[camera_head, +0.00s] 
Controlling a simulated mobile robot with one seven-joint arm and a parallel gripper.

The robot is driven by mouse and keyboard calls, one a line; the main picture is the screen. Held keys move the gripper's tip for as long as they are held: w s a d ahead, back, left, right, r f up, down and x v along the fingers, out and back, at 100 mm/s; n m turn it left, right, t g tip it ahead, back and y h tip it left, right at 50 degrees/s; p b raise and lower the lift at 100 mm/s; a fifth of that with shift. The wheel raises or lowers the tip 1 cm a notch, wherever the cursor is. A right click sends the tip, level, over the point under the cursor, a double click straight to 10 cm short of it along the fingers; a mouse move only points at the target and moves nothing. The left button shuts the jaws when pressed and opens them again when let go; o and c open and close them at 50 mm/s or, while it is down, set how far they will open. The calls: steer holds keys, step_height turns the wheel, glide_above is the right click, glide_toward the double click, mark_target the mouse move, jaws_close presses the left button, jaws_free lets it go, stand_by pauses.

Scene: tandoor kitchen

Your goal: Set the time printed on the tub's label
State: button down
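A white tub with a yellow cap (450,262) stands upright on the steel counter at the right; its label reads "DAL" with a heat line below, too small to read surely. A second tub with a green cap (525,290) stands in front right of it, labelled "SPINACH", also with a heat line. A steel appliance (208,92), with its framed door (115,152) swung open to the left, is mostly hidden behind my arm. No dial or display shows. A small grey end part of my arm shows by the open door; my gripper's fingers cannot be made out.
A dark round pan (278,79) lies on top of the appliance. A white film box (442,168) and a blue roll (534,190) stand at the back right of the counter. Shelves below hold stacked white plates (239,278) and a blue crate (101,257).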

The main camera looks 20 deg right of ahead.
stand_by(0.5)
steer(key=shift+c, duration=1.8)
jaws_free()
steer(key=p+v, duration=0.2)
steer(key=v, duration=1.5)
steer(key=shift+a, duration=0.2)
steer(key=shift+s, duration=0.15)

[WRITTEN EXERCISE]
Return, word for word, every line from the line with "State: button down" to the final line of the data.

[TASK OUTPUT]
State: button down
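A white tub with a yellow cap (450,262) stands upright on the steel counter at the right; its label reads "DAL" with a heat line below, too small to read surely. A second tub with a green cap (525,290) stands in front right of it, labelled "SPINACH", also with a heat line. A steel appliance (208,92), with its framed door (115,152) swung open to the left, is mostly hidden behind my arm. No dial or display shows. A small grey end part of my arm shows by the open door; my gripper's fingers cannot be made out.
A dark round pan (278,79) lies on top of the appliance. A white film box (442,168) and a blue roll (534,190) stand at the back right of the counter. Shelves below hold stacked white plates (239,278) and a blue crate (101,257).

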The main camera looks 20 deg right of ahead.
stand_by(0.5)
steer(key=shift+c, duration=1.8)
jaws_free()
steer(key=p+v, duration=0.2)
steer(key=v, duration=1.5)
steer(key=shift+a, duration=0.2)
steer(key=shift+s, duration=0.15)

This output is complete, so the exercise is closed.